## GIVEN PROBLEM
Check each line of the records below for the word "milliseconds" and copy those where it appears.

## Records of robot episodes
________

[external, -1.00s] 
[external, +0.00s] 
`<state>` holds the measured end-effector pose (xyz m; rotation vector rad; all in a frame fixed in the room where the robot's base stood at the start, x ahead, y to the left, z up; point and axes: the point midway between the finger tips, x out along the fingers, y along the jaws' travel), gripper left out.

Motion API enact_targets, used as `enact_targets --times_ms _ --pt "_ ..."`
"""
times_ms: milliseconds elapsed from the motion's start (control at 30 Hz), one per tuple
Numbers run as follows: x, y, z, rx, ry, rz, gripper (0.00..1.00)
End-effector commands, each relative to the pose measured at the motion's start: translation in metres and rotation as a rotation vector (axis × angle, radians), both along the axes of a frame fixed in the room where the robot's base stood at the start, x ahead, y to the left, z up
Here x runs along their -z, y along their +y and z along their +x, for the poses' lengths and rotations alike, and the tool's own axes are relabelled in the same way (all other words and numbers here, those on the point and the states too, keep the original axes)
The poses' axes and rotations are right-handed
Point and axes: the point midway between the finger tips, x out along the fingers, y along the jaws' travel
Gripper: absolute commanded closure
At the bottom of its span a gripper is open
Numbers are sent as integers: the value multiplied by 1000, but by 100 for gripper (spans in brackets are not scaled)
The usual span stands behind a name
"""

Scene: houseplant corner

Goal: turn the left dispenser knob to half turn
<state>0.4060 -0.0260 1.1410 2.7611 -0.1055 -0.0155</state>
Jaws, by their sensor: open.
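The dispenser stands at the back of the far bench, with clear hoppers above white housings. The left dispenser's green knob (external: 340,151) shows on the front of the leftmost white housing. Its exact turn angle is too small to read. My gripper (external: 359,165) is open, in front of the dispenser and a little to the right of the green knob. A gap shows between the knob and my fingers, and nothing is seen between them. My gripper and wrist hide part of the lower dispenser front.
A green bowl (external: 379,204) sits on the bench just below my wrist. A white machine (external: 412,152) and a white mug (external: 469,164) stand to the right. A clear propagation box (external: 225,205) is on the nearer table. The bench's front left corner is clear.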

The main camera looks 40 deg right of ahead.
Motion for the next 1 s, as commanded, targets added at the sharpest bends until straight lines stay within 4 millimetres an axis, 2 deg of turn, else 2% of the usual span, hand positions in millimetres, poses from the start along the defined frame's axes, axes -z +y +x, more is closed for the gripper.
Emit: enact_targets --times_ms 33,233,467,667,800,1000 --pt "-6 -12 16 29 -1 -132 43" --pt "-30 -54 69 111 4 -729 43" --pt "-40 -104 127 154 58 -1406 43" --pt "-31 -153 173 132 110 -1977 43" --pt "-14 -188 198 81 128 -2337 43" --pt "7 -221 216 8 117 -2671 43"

________

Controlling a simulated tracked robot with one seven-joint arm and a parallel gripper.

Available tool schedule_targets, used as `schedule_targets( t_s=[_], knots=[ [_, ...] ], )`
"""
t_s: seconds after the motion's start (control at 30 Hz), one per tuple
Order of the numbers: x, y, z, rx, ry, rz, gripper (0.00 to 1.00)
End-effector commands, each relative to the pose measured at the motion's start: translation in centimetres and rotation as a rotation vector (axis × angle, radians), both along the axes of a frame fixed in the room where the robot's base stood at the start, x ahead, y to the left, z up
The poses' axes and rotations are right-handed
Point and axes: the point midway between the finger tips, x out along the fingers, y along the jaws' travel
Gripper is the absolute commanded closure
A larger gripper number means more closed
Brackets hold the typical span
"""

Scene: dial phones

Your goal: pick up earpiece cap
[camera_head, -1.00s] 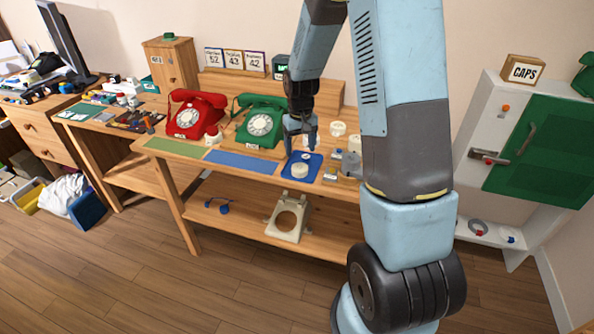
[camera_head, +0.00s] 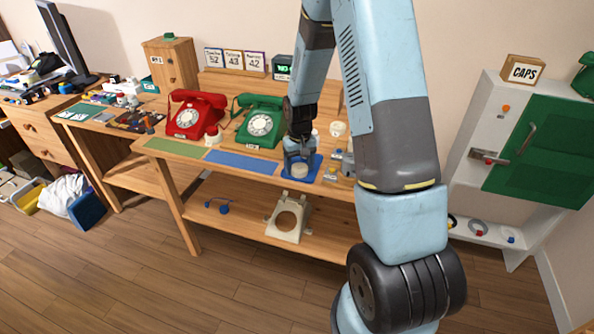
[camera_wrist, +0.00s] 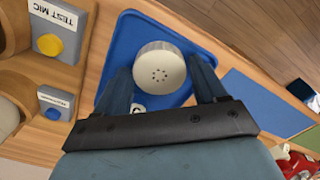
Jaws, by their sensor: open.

________

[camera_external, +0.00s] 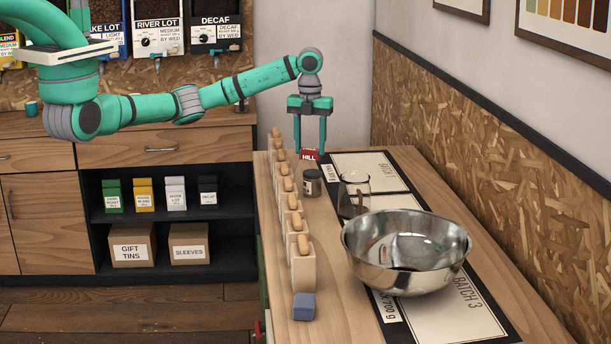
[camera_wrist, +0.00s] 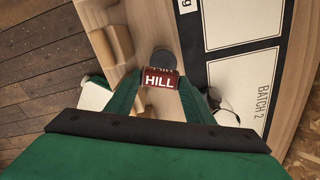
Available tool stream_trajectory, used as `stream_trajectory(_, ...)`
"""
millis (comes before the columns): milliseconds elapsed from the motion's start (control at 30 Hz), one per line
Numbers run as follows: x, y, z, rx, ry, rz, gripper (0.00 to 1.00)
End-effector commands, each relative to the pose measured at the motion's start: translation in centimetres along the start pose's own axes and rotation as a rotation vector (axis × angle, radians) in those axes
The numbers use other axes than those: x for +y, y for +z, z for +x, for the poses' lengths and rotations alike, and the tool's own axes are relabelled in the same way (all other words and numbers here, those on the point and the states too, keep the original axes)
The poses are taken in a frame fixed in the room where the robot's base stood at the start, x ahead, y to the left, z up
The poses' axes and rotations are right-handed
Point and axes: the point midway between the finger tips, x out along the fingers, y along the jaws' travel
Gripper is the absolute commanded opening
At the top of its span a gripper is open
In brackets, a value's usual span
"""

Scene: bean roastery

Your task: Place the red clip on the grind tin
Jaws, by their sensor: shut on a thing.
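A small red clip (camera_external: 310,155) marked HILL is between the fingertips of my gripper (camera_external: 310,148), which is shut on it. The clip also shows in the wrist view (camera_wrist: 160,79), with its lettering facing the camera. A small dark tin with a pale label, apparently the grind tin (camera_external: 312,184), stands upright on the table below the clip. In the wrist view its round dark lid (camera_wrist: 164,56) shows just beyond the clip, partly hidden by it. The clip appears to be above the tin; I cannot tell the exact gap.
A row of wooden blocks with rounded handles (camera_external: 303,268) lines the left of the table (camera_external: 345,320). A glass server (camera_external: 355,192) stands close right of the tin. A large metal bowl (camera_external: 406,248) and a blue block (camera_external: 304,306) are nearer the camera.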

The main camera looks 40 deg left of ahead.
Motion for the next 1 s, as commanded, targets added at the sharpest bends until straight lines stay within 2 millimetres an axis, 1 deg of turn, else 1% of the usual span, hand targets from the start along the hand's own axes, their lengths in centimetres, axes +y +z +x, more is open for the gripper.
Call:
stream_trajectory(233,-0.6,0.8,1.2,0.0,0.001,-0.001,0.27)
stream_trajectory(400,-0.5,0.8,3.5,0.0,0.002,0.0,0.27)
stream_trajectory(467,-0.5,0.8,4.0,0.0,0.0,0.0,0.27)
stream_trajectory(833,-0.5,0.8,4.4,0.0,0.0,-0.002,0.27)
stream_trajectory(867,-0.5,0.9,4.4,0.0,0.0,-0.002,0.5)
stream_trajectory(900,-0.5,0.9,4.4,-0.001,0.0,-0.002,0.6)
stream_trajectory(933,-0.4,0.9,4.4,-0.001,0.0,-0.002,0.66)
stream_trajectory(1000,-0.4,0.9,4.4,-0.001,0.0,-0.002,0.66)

________

## EXERCISE SOLUTION
times_ms: milliseconds elapsed from the motion's start (control at 30 Hz), one per tuple
millis (comes before the columns): milliseconds elapsed from the motion's start (control at 30 Hz), one per line

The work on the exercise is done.